RECORDS PROVIDED:
------------------------

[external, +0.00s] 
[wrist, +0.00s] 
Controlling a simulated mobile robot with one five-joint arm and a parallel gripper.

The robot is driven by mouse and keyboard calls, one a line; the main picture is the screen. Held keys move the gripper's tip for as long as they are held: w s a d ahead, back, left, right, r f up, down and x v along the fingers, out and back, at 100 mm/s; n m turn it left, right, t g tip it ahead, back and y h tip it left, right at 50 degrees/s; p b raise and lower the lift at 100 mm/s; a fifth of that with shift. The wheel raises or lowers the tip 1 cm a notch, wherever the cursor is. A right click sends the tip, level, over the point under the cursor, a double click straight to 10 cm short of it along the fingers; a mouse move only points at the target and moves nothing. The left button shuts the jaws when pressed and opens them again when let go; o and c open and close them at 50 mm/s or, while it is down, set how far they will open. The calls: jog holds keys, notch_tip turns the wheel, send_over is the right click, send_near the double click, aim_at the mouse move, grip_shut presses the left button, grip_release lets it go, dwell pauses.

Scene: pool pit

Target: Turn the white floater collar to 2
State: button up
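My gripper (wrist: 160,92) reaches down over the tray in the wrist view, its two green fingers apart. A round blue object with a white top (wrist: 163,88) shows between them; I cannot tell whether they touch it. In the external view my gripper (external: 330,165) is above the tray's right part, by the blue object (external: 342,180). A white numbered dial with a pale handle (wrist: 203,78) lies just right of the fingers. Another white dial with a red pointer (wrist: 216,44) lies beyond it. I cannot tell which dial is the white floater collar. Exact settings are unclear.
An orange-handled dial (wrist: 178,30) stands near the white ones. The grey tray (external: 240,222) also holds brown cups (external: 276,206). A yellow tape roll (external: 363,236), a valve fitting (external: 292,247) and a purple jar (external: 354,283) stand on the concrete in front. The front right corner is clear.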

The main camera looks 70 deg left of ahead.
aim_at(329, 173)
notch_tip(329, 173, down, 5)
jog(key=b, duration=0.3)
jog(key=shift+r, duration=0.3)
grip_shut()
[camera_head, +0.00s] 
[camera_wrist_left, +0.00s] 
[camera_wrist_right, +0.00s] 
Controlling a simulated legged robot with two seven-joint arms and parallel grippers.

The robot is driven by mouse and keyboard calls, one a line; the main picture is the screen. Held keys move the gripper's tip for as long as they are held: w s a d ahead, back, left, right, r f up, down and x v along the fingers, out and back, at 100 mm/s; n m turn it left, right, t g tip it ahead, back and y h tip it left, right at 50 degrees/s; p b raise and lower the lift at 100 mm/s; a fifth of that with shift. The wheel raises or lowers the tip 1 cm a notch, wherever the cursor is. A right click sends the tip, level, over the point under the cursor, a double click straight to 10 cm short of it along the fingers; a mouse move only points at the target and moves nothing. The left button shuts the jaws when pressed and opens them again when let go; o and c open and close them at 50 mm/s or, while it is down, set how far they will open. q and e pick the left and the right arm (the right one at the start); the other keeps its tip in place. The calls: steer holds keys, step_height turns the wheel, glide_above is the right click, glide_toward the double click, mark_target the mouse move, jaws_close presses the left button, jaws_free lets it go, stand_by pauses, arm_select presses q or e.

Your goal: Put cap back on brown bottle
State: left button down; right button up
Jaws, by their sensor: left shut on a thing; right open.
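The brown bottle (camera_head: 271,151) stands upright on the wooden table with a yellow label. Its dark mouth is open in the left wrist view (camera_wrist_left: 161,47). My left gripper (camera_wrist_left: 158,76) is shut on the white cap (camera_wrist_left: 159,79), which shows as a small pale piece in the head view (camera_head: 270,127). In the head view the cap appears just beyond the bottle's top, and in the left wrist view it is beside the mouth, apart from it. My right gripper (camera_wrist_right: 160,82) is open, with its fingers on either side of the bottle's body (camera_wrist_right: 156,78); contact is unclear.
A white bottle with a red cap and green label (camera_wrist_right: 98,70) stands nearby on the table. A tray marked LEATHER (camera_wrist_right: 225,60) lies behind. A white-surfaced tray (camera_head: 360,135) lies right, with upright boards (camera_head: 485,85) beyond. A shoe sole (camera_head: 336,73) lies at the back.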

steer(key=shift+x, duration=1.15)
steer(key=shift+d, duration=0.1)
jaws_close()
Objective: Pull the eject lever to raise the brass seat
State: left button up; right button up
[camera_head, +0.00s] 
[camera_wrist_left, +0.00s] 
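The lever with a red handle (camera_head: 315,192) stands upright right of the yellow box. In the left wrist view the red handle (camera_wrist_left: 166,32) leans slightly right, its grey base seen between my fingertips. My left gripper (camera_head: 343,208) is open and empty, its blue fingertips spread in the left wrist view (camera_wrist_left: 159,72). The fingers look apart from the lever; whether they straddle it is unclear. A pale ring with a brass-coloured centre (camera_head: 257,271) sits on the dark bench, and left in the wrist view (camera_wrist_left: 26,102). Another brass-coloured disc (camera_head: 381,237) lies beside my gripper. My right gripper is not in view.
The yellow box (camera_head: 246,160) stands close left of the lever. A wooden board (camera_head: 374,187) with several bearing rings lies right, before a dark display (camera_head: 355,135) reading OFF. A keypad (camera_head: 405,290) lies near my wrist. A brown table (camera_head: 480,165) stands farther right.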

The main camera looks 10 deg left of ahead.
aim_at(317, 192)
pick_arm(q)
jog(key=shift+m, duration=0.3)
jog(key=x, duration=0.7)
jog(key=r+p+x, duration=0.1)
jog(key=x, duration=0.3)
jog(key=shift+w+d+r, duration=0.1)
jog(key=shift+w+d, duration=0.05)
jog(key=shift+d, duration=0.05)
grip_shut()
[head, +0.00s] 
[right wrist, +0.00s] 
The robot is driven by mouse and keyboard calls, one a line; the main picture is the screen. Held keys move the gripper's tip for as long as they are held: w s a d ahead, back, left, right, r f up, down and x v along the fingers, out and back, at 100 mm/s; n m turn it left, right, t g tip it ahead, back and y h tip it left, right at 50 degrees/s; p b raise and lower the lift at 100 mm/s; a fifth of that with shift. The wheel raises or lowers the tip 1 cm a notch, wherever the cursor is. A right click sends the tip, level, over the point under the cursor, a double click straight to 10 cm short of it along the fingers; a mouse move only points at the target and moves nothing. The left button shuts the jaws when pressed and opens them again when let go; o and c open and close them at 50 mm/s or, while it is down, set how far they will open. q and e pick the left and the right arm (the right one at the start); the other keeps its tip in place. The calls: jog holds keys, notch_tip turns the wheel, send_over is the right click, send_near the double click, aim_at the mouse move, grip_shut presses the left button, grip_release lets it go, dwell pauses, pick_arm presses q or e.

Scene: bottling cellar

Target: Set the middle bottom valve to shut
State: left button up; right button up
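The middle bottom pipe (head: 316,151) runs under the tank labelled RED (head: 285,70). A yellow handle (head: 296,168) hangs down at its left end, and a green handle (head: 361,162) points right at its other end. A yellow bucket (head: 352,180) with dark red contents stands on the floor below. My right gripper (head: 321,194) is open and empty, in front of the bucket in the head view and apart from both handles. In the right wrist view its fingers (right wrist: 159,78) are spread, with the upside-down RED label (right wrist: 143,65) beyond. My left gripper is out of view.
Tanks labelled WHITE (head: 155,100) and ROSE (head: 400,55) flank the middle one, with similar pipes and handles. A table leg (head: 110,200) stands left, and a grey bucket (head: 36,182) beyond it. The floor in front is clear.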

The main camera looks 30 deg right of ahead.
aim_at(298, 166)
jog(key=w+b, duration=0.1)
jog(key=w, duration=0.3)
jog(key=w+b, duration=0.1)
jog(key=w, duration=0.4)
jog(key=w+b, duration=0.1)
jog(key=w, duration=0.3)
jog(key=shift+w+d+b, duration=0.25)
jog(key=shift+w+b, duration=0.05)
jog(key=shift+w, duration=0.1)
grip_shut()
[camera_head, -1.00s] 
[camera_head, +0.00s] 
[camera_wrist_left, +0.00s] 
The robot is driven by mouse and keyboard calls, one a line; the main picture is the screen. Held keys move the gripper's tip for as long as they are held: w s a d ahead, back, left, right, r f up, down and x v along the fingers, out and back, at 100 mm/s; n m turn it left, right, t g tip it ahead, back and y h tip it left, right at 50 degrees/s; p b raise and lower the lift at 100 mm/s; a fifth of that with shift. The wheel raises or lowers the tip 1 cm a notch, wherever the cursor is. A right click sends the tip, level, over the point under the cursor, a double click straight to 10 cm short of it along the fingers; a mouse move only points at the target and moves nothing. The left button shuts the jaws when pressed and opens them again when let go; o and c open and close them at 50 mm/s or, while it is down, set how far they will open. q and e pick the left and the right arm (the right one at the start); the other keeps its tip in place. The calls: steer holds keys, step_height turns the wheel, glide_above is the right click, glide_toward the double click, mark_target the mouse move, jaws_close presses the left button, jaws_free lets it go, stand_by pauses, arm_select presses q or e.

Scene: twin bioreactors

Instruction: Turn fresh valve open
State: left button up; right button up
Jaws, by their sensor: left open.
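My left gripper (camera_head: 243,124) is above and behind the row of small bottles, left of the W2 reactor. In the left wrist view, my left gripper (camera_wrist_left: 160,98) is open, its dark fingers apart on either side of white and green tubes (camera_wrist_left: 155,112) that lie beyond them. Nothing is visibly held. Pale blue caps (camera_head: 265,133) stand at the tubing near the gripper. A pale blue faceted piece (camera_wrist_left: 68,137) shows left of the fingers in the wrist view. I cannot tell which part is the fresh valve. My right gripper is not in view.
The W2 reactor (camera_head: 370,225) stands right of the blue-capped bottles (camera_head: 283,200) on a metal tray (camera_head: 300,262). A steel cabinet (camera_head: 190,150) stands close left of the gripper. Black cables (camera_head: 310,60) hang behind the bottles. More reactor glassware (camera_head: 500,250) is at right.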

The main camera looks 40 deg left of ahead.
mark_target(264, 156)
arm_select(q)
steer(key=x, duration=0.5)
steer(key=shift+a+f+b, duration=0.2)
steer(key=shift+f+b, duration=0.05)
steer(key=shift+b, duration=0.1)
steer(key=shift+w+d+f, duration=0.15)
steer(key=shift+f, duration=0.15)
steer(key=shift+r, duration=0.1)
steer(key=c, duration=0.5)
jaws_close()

------------------------

Reply with one number only, the count of lines above that hold the string "Scene".

3